On January 25, 2019, the dam of a tailings pond at the Córrego do Feijão iron ore mine in Brumadinho, Brazil, burst. The dam failure spilled over 12 million cubic meters of polluted sludge and water which washed through the mining facility and into nearby towns and rivers. Over 250 people were killed in the dam collapse but the environmental damage from the mine sludge entering a river system will take years to determine. The water reached the Paraopeba River which supplies water to about 2 million people in the Belo Horizonte region. The mine was operated by Brazilian mining giant Vale, which also had a similar incident in 2015 at a mine jointly owned with BHP Inc.

 

Disasters like the Brumadinho dam collapse have lots of complicated causes and even more complicated effects. The lawsuits and government investigations are still ongoing from the 2015 dam collapse. The environmental impact will last much longer still.

 

As a Canadian, Brazil can seem so far away. Many people view it as a developing country that would be likely to have difficulty implementing environmental policies and laws. That couldn’t happen in Canada, could it? It can, and it happened as recently as 2014 with the Mount Polley dam leak that hit central British Columbia.

 

Worse, Mount Polley was a minnow compared to the tailings ponds in Alberta around the oil sands fields. I came across this video by Alberta School of Economics professor, Andrew Leach and felt ill. You can also read his tweet-storm that supplies a lot more detail about the issue here.

 

Syncrude is an oil sands joint venture between two Canadian companies, Suncor and Imperial Oil, and two Chinese state-owned oil companies. Syncrude is using an idea called water-capping to rehabilitate their tailings ponds. What that means is they will fill an empty pond will the sludge and waste water taken from their oil production and then add a layer of fresh water from nearby clean lakes to act as a barrier. “Oil and water don’t mix” is the apparent idea behind this plan. It is a tactic they have been using since 2012 at Base Mine Lake, their pilot site for water capping.

 

Whether water capping works is the real question, and based on the Alberta Energy Regulator report noted in Andrew Leach’s work, the answer is no. Oil sheen and bitumen is seeping to the surface and the shoreline of Base Mine Lake. Even worse, Syncrude’s environmental estimate for another operation, North Mine Lake, expects chloride to remain at 10 times the natural levels in nearby lakes 120 years later. Chloride in very small parts is natural but at these levels it has a severe impact on the natural ecology of the area.

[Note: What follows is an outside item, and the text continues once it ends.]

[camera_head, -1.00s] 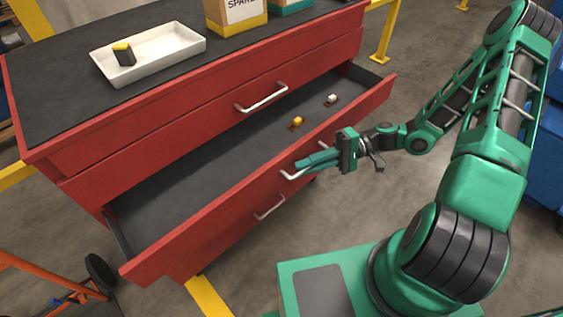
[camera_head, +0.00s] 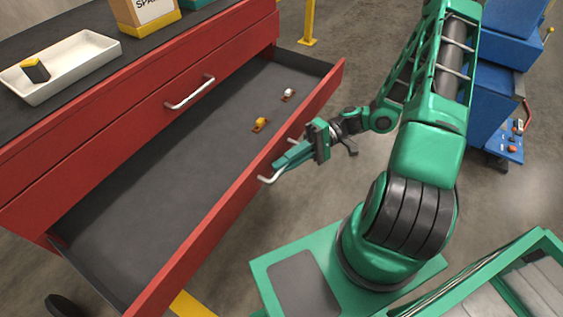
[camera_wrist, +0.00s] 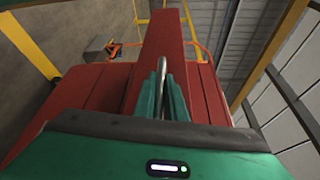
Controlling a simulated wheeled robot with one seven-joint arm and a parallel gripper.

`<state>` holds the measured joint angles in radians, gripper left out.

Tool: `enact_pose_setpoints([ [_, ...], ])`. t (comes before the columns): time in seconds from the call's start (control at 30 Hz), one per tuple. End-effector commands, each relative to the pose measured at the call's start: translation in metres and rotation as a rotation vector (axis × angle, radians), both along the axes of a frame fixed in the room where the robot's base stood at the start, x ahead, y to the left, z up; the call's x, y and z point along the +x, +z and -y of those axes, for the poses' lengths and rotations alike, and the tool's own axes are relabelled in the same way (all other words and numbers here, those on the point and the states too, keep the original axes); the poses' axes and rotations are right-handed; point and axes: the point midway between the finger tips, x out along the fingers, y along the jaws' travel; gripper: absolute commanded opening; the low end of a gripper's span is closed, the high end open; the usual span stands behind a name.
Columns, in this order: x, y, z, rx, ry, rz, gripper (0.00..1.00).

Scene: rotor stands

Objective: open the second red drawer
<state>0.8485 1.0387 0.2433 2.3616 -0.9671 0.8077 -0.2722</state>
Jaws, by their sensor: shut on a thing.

We will have essentially created whole lakes that will not be able to sustain the local flora and fauna for multiple generations.

 

The really scary thought is what happens if we have a tailing pond failure like what happened at Brumadinho or, more close to home, Mount Polley? The Athabasca River is very close to the Syncrude oil sands area. What happens if a tailing lake fails and drains millions of cubic meters of sludge into the river?

 

I bring this up not to just highlight the potential environmental impact here but also the potential financial impact. To give you a sense of scale, Syncrude estimates that at the end of their Mildred Lake mine’s life, the treatment cost of its tailings will be approximately $600 million.  So who pays the substantial bill if Base Mine or the future Mildred Lake tailings pond empties into the Athabasca River? I think this is one question that has a lot of potential answers.

 

This is also a really important question to answer when you consider whether to invest in a company like Vale or Suncor. The Brumadinho dam collapse is a really good window into your risk as a shareholder. On January 25, shares of Vale traded on US markets closed at $13.66. When the news of the disaster hit and details began to emerge, Vale dropped over 10% the following week. Would the same happen to the shares of Suncor and Imperial Oil if something similar happened in Canada? I don’t know the answer to that question, but I do know that someone eventually pays the bill.

 

I do have an idea that would help make these costs a lot clearer and better understood. Make it absolutely clear in any approved project who the responsible parties are for environmental cleanup. Is it the corporations or the government? That would allow all of us to better judge the potential risk and reward of these investments. For example, if it was clear that Suncor would be responsible for their share of cleanup for any environmental disasters, wouldn’t that impact how we evaluate their merits as an investment? I think it’s a good start.